I excluded DT_UNKNOWN mainly because posix/tst-gnuglob.c uses a for the synthetic
directory to tests some entries as DT_UNKNOWN and it does not expect them to 
be matches.  If we change to also match DT_UNKNOWN for possible directories
entries it would meant change slight current glob semantic.

> 

> Also, d.name is just a file name component: it should be absolute, or relative to the working directory.


Not really sure what this may lead to issue in current patch, care to
elaborate?

> 

> Also, the code mistakenly treats leading "//" as if it were "/"; this is not correct, and does not work on some platforms. POSIX allows implementations where "//" is distinct from "/".

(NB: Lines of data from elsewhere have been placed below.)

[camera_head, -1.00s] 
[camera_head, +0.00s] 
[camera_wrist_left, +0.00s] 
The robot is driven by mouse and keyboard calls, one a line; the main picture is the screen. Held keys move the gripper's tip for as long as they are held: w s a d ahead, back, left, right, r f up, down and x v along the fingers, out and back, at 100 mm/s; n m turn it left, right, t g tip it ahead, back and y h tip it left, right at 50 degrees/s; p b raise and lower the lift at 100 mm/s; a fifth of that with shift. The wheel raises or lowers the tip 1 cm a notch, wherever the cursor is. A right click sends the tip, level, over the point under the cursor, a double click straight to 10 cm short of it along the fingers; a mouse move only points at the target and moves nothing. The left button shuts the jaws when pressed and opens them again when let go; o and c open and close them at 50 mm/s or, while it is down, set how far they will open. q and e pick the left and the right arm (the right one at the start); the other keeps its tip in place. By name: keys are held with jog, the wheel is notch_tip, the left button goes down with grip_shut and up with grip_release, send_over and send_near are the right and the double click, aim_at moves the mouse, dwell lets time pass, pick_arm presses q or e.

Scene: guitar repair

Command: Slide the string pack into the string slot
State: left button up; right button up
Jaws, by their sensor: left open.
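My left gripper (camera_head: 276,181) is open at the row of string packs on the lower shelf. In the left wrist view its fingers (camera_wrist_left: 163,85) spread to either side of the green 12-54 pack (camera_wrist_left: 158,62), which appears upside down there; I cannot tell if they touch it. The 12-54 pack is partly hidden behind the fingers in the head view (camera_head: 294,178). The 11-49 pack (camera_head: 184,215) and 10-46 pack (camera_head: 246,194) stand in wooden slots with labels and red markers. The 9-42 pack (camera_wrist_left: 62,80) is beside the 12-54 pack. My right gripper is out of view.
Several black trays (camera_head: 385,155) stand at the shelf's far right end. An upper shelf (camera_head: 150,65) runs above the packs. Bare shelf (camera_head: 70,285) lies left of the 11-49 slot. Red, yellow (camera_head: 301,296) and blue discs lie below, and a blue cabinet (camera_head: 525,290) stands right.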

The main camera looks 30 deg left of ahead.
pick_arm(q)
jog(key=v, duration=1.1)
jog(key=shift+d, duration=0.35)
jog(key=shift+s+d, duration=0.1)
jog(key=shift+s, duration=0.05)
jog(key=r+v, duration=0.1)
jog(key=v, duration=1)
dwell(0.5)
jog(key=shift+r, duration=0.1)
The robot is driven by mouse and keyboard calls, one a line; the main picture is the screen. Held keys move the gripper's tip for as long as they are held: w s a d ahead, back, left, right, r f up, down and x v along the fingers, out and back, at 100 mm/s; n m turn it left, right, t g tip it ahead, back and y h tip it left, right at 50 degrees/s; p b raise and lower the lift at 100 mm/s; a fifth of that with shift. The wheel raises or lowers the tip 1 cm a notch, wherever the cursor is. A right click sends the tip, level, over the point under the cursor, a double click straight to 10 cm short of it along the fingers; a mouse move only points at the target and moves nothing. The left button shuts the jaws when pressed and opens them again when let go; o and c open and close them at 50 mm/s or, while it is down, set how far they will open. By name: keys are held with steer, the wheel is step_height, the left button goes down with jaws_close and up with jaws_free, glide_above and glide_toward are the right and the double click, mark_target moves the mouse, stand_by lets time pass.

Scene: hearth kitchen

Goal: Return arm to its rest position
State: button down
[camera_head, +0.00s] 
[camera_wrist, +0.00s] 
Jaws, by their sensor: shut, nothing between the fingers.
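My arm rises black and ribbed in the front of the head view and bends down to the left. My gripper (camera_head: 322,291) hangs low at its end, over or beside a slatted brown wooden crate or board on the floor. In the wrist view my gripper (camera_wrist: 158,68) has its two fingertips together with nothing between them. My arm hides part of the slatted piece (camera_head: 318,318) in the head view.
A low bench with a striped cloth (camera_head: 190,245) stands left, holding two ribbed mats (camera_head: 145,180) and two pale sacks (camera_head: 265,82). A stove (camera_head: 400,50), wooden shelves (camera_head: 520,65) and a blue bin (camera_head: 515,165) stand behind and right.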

Indeed, although for *glibc* supported platforms this is not an issue. I don't
consider this a block for glibc inclusion, but I am open to suggestion on how 
to handle correctly on platforms with handle '//' distinct from '/'.

> 

> Also, it's not clear to me that the code treats strings of one or more "/"s correctly, in the pattern.


Same as previous remark, using the same testcase:

  glob_t g;
  int res = glob ("globlink[12]/", 0, NULL, &g);
  assert (res == 0 && g.gl_pathc == 1);
  assert (strcmp (g.gl_pathv[0], "globlink2/") == 0);

Using either 'globlink[12]//' or 'globlink[12]///' will handle the same
results as 'globlink[12]/'.  This still might be not the correct solution for
platform that  handle '//' distinct from '/', but again I do not think it is
block for *glibc*.
Paul Eggert Sept. 23, 2017, 4:31 p.m. | #3
Adhemerval Zanella wrote:

> Without actually following the possible directory the obtained

> matched name the example you provided:

> 

>    ln -s /no-such-file globlink1

>    ln -s . globlink2

> 

> Will be matched only for globlink1.


You're correct that there's a bug here, that needs to be fixed. But the proposed 
patch changes the semantics of GLOB_ONLYDIR contrary to its intent. GLOB_ONLYDIR 
is supposed to be an efficiency flag, to let callers run faster. By making 
GLOB_ONLYDIR run slower, the patch is contrary to this expectation.

The bug needs to be fixed, but not this way. It's the caller's responsibility to 
check that the returned value is indeed a directory, and that's how the fix 
should be written: by fixing the caller to check that the result is indeed a 
directory, not by slowing down the callee.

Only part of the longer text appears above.